Historische Vereniging Zwijndrecht

Oostkeetshaven

Een kaart uit 1615 waarop de Oostkeetshaven met zoutketen duidelijk te zien zijnHet is het jaar 1571. Holland staat aan de vooravond van één van de belangrijkste perioden in de geschiedenis: de Tachtigjarige Oorlog (1568 - 1648). Het is al enkele jaren onrustig. Om de Hollanders te straffen voor hun ongehoorzaamheid heeft de Spaanse koning Filips II alle internationale havens voor hen gesloten. Niet langer kunnen zij specerijen, zout en andere handelswaren in de haven van Lissabon inkopen.
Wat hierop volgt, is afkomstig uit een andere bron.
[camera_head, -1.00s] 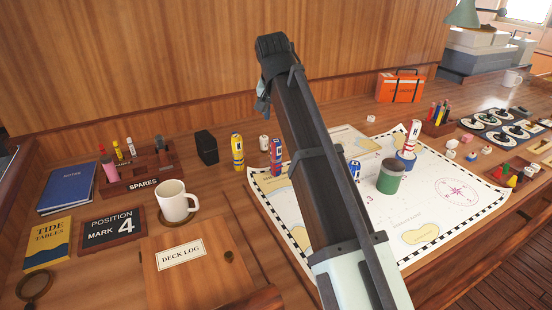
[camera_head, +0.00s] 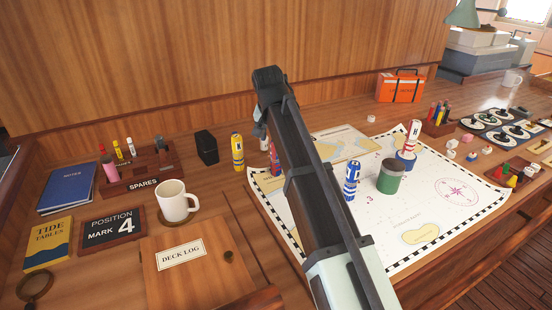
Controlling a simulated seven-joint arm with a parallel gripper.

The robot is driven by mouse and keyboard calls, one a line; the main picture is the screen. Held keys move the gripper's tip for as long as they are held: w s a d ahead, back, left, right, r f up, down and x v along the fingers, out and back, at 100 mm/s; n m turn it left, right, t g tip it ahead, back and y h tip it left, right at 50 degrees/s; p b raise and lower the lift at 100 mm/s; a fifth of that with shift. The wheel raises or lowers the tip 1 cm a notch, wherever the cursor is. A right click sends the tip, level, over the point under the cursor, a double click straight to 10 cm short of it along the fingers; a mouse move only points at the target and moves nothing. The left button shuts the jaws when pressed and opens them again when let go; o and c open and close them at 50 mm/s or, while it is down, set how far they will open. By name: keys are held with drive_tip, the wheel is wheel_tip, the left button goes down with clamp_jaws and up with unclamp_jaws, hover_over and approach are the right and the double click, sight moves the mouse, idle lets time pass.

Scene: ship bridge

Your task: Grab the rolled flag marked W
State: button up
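Several rolled flags stand on end, and their letters are too small to read surely, so I cannot tell which is marked W. A red and blue roll (camera_head: 275,160) stands at the chart's back left edge, partly hidden behind my arm. A yellow and blue roll (camera_head: 237,152) stands left of it. A blue and white roll (camera_head: 351,181) stands on the chart right of my arm. A red and white roll (camera_head: 413,136) stands in a blue base farther right. My gripper (camera_head: 259,131) is at the arm's far end, above the desk, mostly hidden by the arm; its fingers cannot be made out.
A green cylinder (camera_head: 389,177) stands on the chart (camera_head: 400,215). A black box (camera_head: 206,147), a white mug (camera_head: 176,201) and the spares rack (camera_head: 140,182) are at left. An orange case (camera_head: 399,86) stands against the back wall.

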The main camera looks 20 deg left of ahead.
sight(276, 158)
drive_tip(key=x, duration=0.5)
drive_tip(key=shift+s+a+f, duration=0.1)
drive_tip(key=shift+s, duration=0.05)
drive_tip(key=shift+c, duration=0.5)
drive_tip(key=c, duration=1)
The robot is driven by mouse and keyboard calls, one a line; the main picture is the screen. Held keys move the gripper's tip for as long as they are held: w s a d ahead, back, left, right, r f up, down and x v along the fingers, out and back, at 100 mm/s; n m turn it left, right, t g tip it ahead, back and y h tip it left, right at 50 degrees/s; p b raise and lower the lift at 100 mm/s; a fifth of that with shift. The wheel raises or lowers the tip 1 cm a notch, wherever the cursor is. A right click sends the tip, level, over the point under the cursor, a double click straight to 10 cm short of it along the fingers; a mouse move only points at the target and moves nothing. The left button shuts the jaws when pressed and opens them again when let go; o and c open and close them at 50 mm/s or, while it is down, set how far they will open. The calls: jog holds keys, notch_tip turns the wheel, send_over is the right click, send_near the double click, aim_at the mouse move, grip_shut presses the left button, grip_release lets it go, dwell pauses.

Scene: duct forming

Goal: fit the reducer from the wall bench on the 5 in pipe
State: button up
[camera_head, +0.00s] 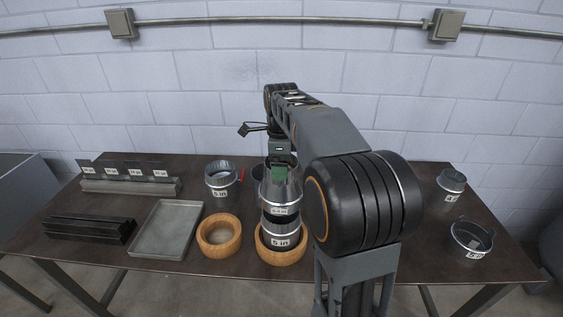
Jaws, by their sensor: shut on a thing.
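The reducer (280,197) is a shiny metal piece with a white label, upright, narrower at its top. My gripper (280,176), partly hidden by its own arm, is shut on the reducer's upper part. Right below it, the 5 in pipe (281,234) stands upright in a wooden ring (280,259) and bears a "5 in" label. The reducer is lined up roughly over the pipe. A dark band shows between them; I cannot tell whether they touch.
An empty wooden ring (219,236) and a grey tray (167,229) lie left. Another "5 in" metal piece (221,179) stands behind. Dark bars (89,229) and a labelled rack (130,185) are far left. Two metal pieces, one back (451,184) and one front (471,240), stand right.

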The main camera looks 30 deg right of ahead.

Aan veel van die producten zijn de mensen gehecht geraakt en er ontstaat dan ook een groot tekort. Toch biedt deze situatie ook kansen. Overal in de Hollandse steden proberen lokale ondernemers de ontstane leegte op te vullen. Immers, met schepen kunnen zij de specerijen zelf ophalen. Ook zijn er plekken in de wereld waar zich vele, ruwe zoutlagen bevinden. Zij liggen daar letterlijk voor het opscheppen. Door dit klipzout naar Nederland te verschepen, het daar met zeewater te vermengen en het vervolgens in grote pannen tot het kookpunt te verwarmen, kunnen zij zelf zout maken. Kortom, er zijn genoeg mogelijkheden. Maar wie durft de gok te wagen?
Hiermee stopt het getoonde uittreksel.